Proton dynamics at low temperatures in Tl3H(SO4)2: possible quantum mechanical process of proton

Proton dynamics in the Tl3H(SO4)2 crystal has been examined from the measurement of the 1H spin–lattice relaxation time T1 below 120 K directly. It was found that T1 shows the steep increase at around 61 K with increasing temperature and the minimum at 15 K. From the behavior of T1 at around 15 K, the energy which is necessary for protons to move between two equilibrium positions in the hydrogen bond has been estimated to be 2.0 meV at low temperatures. This value is very low in comparison with the classical potential barrier height.
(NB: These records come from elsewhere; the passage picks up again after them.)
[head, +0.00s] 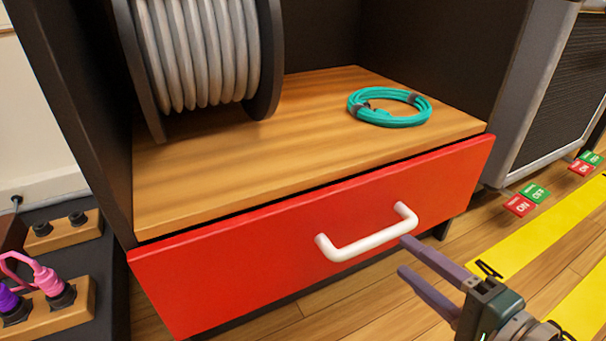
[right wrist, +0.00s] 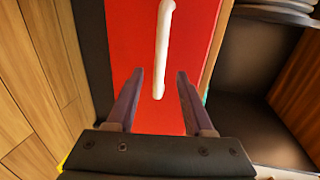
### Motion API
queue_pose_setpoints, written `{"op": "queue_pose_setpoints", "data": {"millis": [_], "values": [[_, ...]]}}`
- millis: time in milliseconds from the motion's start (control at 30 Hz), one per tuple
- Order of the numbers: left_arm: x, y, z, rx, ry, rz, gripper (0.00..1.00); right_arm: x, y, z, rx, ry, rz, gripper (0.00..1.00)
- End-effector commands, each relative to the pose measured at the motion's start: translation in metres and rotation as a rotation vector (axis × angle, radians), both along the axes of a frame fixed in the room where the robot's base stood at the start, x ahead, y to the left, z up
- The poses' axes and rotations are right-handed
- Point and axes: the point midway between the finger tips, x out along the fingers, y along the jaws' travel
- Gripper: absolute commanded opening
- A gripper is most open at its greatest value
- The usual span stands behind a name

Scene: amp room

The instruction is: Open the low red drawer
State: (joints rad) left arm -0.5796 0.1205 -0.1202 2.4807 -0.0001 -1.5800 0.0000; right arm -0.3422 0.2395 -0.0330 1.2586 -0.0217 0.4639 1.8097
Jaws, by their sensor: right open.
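The low red drawer (head: 270,261) is under a wooden shelf, and its front looks flush or nearly flush with the cabinet. Its white bar handle (head: 368,244) is on the front, right of centre. In the right wrist view, the red drawer front (right wrist: 133,42) fills the middle. The white handle (right wrist: 162,55) runs lengthwise beyond and between the two open fingertips (right wrist: 160,75), apparently not touching them. My left gripper is not in view.
A large cable reel (head: 205,55) and a coiled teal cable (head: 388,122) lie on the wooden shelf (head: 290,150). Socket blocks with pink and purple plugs (head: 45,280) are at the left. An amplifier (head: 555,90) stands at the right.

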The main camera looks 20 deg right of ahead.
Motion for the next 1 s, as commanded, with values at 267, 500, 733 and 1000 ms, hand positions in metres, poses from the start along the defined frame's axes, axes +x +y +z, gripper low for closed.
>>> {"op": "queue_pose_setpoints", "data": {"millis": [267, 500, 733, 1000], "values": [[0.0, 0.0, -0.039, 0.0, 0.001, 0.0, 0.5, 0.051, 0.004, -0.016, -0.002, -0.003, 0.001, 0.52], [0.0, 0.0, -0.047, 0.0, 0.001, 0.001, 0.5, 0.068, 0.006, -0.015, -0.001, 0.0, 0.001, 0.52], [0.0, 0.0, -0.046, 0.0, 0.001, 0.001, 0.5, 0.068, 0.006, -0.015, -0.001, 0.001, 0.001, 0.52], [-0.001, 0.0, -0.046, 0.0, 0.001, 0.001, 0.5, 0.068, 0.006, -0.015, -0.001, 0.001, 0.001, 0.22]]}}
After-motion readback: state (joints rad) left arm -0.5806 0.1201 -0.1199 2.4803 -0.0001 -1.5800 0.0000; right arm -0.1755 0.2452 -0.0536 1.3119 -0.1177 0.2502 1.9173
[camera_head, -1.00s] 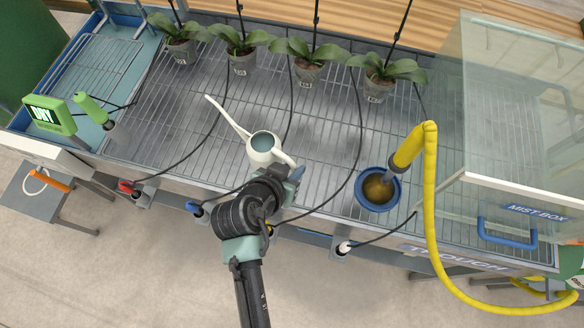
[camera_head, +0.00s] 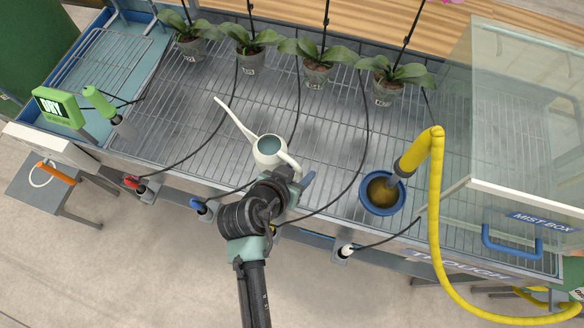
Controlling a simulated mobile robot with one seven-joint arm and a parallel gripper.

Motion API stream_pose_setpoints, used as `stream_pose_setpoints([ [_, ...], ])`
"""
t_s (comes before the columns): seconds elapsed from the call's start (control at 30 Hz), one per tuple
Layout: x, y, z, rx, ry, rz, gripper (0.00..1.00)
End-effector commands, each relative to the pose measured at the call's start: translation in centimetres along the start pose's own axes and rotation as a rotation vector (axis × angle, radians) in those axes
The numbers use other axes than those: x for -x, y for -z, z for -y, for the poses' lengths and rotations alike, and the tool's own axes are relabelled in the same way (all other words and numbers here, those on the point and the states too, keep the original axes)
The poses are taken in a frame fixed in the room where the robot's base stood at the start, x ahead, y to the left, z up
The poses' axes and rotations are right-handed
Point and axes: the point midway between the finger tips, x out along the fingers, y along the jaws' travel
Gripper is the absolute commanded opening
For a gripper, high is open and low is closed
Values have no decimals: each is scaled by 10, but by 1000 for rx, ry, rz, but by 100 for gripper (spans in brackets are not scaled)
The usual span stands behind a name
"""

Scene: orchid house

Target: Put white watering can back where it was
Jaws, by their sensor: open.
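The white watering can (camera_head: 268,150) stands on the slatted metal bench (camera_head: 190,120), its long spout pointing to the upper left and its handle at the lower right. My gripper (camera_head: 291,178) is at the handle side of the can, close to the handle. The jaws are open. Part of the handle and the fingertips overlap in this view, so I cannot tell whether the handle is between the fingers or whether they touch.
Several potted orchids (camera_head: 317,72) line the back. A blue-rimmed pot (camera_head: 382,193) with a yellow hose (camera_head: 436,220) is to the right, beside the glass mist box (camera_head: 525,110). A green meter (camera_head: 58,106) is at left. Thin black cables cross the bench.

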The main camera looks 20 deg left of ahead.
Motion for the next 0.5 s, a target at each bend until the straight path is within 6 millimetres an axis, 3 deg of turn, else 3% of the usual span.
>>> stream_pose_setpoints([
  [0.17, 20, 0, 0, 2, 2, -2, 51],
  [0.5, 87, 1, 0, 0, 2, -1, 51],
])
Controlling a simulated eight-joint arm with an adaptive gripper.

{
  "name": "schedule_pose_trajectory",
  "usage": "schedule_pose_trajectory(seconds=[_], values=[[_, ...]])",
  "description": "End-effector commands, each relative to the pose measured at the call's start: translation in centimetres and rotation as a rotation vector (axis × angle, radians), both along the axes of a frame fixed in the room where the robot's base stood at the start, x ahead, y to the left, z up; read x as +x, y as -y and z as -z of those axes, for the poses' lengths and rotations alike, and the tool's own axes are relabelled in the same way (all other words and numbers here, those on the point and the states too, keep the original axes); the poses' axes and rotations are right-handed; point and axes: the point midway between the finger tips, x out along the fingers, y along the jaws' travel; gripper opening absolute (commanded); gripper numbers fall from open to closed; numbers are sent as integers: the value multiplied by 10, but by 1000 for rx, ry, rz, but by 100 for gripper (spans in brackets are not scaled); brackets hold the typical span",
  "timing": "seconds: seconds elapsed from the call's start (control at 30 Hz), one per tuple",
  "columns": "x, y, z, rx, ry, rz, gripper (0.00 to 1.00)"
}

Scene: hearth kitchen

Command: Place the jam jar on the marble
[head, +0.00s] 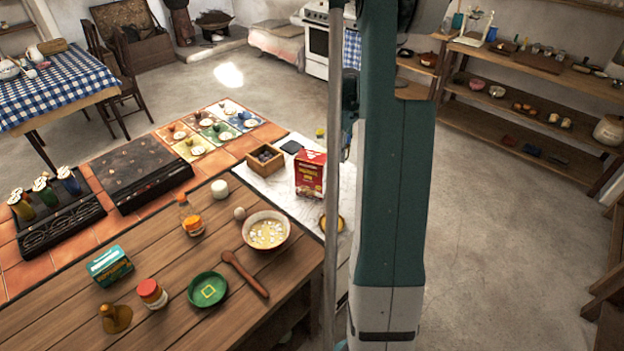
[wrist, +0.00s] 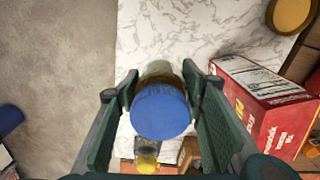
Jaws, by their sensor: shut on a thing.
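A jar with a round blue lid, taken to be the jam jar (wrist: 160,112), stands between the fingers of my gripper (wrist: 165,100) in the wrist view. The fingers are shut on its sides. Its body shows little below the lid, and its contents are not clear. The white, grey-veined marble (wrist: 205,30) lies under and around the jar in the wrist view. I cannot tell whether the jar touches it. In the head view the marble (head: 268,190) is the pale counter section, and my arm hides most of the gripper and jar.
A red box (wrist: 265,105) stands on the marble close to the right finger; it also shows in the head view (head: 310,174). A small yellow-topped item (wrist: 147,148) is near the jar. A wooden crate (head: 264,160) and a round golden-brown item (wrist: 292,12) are also there. The floor lies to the left.

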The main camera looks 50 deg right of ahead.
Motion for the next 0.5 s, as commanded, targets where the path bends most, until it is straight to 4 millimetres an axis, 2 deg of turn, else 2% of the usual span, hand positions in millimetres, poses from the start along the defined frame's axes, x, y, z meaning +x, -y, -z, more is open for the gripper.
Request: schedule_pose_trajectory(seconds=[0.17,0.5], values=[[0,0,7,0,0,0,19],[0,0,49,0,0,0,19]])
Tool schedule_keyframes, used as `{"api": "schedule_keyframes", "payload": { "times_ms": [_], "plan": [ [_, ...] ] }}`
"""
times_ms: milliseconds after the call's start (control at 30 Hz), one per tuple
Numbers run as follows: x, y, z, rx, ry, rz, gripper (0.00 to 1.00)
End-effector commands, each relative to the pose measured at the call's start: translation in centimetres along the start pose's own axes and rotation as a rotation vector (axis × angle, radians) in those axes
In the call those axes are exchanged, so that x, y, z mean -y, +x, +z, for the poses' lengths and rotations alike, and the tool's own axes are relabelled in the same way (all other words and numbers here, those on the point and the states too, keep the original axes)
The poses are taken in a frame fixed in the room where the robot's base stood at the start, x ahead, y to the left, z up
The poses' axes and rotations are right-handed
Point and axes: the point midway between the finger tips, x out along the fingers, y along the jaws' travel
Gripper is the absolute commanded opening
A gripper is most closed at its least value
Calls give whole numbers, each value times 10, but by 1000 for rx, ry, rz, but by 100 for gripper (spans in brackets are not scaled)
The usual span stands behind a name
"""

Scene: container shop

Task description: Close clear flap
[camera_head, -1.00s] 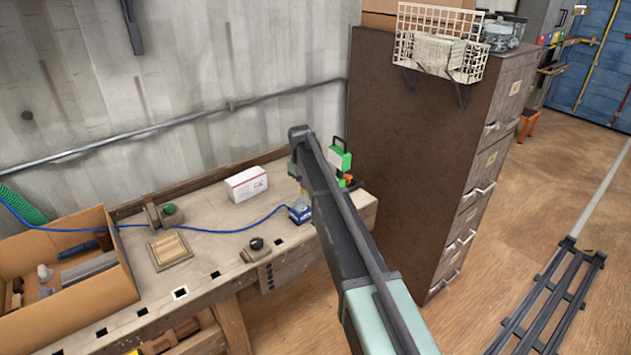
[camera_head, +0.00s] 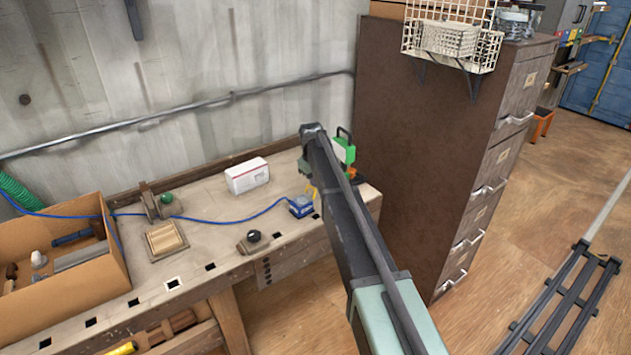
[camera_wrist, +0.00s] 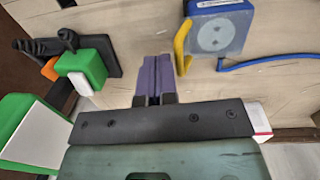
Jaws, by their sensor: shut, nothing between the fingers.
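My gripper (camera_wrist: 153,80) is shut and empty, its purple fingers pressed together above the bench in the wrist view. A blue box (camera_wrist: 217,28) with a pale grey round-marked face and a yellow bar at its side lies to the right, apart from the fingers. The blue box (camera_head: 301,206) also stands near the bench's front edge in the head view, just left of my arm, which hides my fingertips there. I cannot make out a clear flap for certain.
A green-and-white device (camera_wrist: 85,68) stands left of my fingers. A blue cable (camera_head: 232,223) crosses the bench (camera_head: 210,245). A white carton (camera_head: 247,176), a wooden block (camera_head: 165,239) and a cardboard box (camera_head: 115,265) stand further left. A tall brown cabinet (camera_head: 415,150) rises at right.

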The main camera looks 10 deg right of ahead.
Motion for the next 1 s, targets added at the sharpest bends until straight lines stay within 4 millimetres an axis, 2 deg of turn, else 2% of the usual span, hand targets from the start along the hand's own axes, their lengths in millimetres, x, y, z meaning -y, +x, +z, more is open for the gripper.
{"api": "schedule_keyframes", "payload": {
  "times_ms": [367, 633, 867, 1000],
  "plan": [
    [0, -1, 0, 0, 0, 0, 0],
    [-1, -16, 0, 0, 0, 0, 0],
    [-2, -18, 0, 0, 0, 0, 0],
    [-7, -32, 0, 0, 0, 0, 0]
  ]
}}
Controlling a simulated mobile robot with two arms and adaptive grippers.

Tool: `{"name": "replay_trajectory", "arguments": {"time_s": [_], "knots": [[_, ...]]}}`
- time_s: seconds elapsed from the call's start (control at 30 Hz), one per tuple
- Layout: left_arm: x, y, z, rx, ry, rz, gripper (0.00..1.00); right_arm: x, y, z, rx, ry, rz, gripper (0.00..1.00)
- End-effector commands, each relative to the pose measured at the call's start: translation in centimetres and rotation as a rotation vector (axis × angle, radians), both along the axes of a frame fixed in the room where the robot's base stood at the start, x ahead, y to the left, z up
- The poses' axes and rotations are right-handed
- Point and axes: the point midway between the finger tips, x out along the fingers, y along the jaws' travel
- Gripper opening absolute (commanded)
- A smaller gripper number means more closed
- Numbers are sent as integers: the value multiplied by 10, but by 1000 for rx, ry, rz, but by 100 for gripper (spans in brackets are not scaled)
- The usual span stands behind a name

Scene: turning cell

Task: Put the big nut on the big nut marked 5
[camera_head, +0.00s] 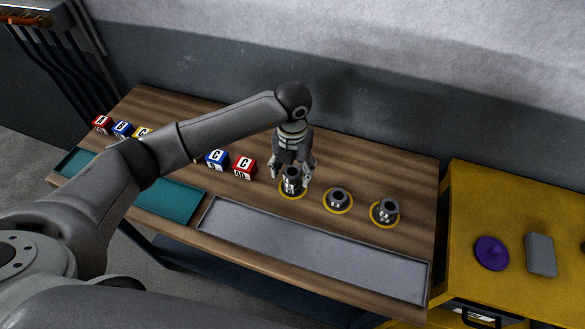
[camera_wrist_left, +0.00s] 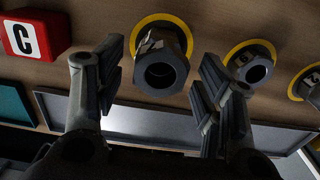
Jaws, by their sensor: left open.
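A tall dark grey hex nut or nut stack (camera_head: 292,184) stands in a yellow ring on the wooden table. My left gripper (camera_head: 292,172) points down at it, fingers open on either side. In the left wrist view, the open left gripper (camera_wrist_left: 160,62) has this hex nut (camera_wrist_left: 160,72) between and just beyond its fingers, with no clear contact. A lower nut (camera_head: 338,197) stands in the middle ring; it also shows in the wrist view (camera_wrist_left: 250,68). A third nut piece (camera_head: 388,208) stands in the right ring. The number marks are too small to read surely. My right gripper is not in view.
A long grey tray (camera_head: 310,245) lies along the table's front edge, beside a teal tray (camera_head: 170,199). Lettered blocks, including a red C block (camera_head: 244,167), stand left of the nuts. A yellow cabinet (camera_head: 485,205) stands at right. The table behind the rings is clear.

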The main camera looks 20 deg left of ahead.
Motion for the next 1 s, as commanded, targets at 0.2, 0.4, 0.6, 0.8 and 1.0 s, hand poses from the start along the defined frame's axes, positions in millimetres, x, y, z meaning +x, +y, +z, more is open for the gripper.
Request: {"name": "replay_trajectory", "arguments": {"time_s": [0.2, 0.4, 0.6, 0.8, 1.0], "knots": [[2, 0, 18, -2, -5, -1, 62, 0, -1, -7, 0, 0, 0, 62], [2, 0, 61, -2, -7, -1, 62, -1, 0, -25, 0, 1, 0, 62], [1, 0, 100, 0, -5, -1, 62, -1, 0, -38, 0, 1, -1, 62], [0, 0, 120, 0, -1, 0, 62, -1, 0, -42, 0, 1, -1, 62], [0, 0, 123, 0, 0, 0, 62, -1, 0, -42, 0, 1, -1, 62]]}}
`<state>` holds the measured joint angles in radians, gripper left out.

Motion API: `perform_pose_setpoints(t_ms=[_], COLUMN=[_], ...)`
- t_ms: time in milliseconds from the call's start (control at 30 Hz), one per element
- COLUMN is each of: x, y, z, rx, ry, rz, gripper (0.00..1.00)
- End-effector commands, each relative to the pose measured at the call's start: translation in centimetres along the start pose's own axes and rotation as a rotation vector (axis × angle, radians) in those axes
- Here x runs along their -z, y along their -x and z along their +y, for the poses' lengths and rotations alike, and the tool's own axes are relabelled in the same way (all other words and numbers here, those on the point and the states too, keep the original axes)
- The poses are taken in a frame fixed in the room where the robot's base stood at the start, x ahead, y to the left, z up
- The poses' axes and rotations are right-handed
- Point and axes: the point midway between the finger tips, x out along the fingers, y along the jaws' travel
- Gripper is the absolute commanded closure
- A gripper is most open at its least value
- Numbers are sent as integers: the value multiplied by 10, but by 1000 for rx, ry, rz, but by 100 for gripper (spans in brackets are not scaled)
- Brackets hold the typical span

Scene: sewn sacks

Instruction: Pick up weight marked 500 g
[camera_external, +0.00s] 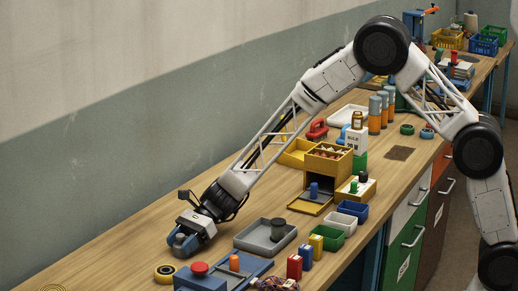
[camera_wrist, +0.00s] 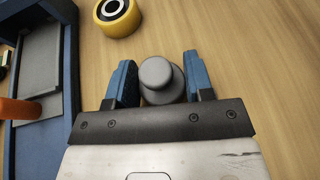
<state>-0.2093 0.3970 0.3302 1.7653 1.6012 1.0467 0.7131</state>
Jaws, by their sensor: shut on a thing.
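A grey knobbed weight (camera_wrist: 157,76) sits between the two blue fingers of my gripper (camera_wrist: 158,66) in the wrist view. My gripper is shut on it, with a finger at each side. No marking on this weight can be read. In the external view my gripper (camera_external: 183,243) is low over the wooden table at the lower left, and the held weight is largely hidden there. A dark weight-like piece (camera_external: 278,227) stands in the grey tray (camera_external: 250,240) to the right of my gripper.
A yellow wheel (camera_external: 165,272) lies close to my gripper, also in the wrist view (camera_wrist: 117,16). A blue fixture with a red button (camera_external: 200,269) is near it at the front. Boxes, bins and bottles fill the right side. The table behind my gripper is clear.

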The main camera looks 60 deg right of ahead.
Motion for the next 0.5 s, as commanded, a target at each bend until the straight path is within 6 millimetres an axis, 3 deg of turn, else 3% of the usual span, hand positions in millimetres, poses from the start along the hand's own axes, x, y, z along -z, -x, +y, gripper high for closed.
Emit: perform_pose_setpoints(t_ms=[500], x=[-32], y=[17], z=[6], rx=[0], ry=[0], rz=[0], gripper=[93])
Moreover, no dielectric anomalies are observed at around 15 K. These results indicate that quantum mechanical process of proton in the energy difference of 2.0 meV would exist at low temperatures in this crystal. In addition, the measured temperature dependence of T1 deviates from the calculated one above 61 K. It was also found from dielectric measurement that the anomaly of dielectric constant is observed at around 61 K. This dielectric behavior is different from that (antiferroelectric-like behavior) observed in the same type M3D1−xHx(XO4)2 (M=K, Rb; X=S, Se; x=0–1) crystals at low temperatures. These results indicate that the anomaly observed in the measurement of T1 and dielectric constant at around 61 K could be caused by a new type of phase transition or a new type of dielectric anomaly in the M3H(XO4)2 crystals accompanied by the change of proton dynamics.